Exhibition 'Farming Folk - Adventures in the Countryside' in The Hague Museum of Photography
The furrowed face of an elderly farm labourer. The portrait of a proud Friesian horse. A still life of objects in a rustic interior. Timeless images, captured in the past by photographers like Adriaan Boer, Henri Berssenbrugge and Ed van der Elsken, and today by Bert Teunissen, Dirk Kome, Hans van der Meer, and others. Big names who have ventured to address the all-too-familiar subject of Dutch country life. In this exhibition, some 250 images created by more than seventy different photographers provide a visual account of the period that evokes many different themes: the development of a national cultural identity, the reshaping of the landscape, and changes in agricultural work. The images reveal both gains and losses, both the hard facts and the romantic vision.
The rural population is shrinking and becoming ever more elderly; once the main engine of the country’s economy, Dutch agriculture lost that position long ago; nevertheless, the image of a farming nation continues to cling to the Netherlands. It is hardly surprising that country life was a favourite subject of so many Dutch painters, most notably the 17th-century Old Masters and the artists of the 19th-century Hague School. Practitioners of the new art of photography also addressed the theme. They were drawn to it by its picturesqueness, by the light or – contrariwise – by the indisputably everyday nature of farming activities. At the same time, however, their pictures captured a distinctive rural culture that was already gradually disappearing.

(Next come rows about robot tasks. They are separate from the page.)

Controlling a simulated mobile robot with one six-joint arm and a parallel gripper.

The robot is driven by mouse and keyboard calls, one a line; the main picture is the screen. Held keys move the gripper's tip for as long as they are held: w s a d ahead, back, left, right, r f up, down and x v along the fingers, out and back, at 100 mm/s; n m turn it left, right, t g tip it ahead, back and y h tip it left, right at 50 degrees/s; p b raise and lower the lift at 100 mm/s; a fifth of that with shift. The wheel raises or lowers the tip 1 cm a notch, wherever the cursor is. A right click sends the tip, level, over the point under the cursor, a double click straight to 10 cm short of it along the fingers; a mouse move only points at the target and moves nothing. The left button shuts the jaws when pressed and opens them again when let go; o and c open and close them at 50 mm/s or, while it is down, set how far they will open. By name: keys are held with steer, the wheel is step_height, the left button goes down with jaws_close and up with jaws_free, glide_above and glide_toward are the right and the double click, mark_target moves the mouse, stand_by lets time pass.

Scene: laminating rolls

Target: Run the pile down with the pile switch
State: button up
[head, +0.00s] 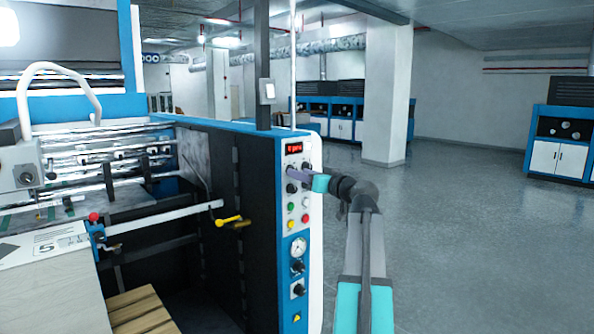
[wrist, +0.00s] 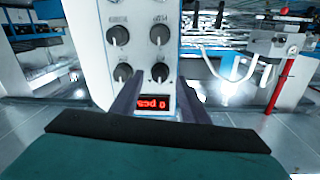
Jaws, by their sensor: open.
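The control panel (head: 297,232) is the narrow white face of the blue and dark machine. It carries a red display (head: 294,148), black knobs and coloured buttons. The wrist view shows the panel upside down, with the lit display (wrist: 154,104) and two pairs of black knobs, such as one near knob (wrist: 160,72) and one far knob (wrist: 159,35). Their small labels are too blurred to tell which is the pile switch. My gripper (head: 297,173) is open at the upper knobs; its fingers (wrist: 160,90) flank the display. I cannot tell whether they touch a knob. The pile (head: 55,292) stands at left.
A wooden pallet (head: 142,312) lies low beside the pile. A yellow handle (head: 229,221) sticks out near the machine's dark side. A gauge (head: 298,247) sits lower on the panel. A white pillar (head: 388,95) stands behind; the grey floor (head: 470,240) at right is clear.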

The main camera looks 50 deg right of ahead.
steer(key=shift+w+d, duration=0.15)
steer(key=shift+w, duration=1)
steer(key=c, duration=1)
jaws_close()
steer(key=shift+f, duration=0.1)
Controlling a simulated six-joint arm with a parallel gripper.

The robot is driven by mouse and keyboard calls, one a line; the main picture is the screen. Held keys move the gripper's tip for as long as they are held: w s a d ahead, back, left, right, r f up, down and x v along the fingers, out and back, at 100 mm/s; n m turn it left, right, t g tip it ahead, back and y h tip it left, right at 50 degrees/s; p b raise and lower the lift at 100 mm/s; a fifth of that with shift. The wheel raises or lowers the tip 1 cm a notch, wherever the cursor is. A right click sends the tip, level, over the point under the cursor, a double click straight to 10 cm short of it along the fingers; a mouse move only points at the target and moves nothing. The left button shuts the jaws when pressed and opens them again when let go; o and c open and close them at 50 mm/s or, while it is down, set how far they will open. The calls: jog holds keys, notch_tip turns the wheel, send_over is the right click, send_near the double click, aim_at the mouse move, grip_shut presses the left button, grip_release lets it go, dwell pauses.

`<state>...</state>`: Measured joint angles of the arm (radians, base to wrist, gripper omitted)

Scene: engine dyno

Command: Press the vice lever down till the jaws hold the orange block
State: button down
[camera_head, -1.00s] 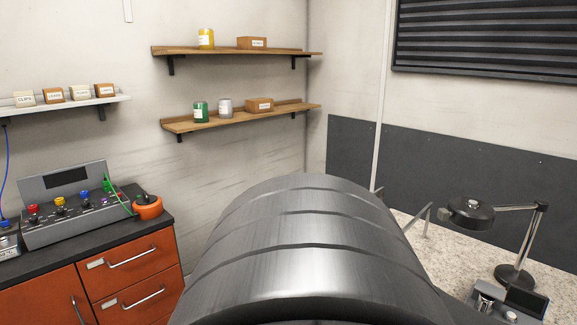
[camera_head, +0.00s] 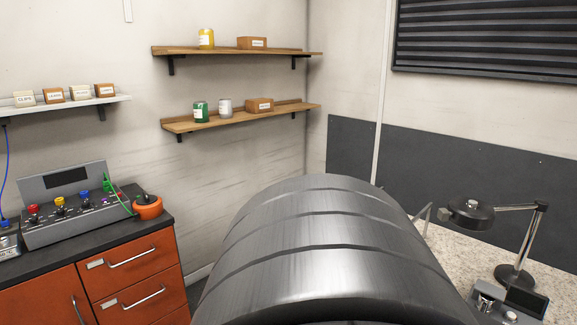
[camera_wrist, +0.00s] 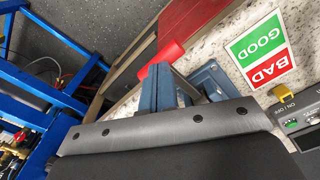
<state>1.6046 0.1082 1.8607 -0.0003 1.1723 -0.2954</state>
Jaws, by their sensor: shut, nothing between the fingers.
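In the wrist view, a blue vice (camera_wrist: 157,92) stands on the speckled bench, partly covered by the grey bolted body of my gripper (camera_wrist: 165,125). A red grip (camera_wrist: 166,57) shows just above the vice; it looks like the end of the lever. My gripper is shut and empty; its fingertips are hidden, so I cannot tell whether they touch the lever. I cannot make out the orange block or whether the jaws touch it. In the head view, my arm hides the vice.
In the wrist view, a GOOD/BAD card (camera_wrist: 262,52) and a switch box (camera_wrist: 295,120) are at right, and a blue frame (camera_wrist: 40,85) at left. In the head view, a desk lamp (camera_head: 472,211) stands on the right bench and an orange cabinet (camera_head: 130,270) at left.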

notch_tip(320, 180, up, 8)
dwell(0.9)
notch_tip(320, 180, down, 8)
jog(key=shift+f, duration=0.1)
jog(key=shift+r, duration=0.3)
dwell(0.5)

By the dawn of the 20th century, Adriaan Boer, Henri Berssenbrugge and Richard Tepe were aware that they were recording a declining part of the country’s heritage. The same was true of Toon Michiels and Brand Overeem in the 1970s and ’80s. Remarkably, however, the latest generation of photographers are also addressing and reinterpreting this theme, as witness the atmospheric photo-reportages of young photographers like Loek Buter, Bert de Jong, Tryntsje Nauta, Gea Schenk, and Mascha Joustra. Clearly, the Dutch countryside is still rich in inspiration.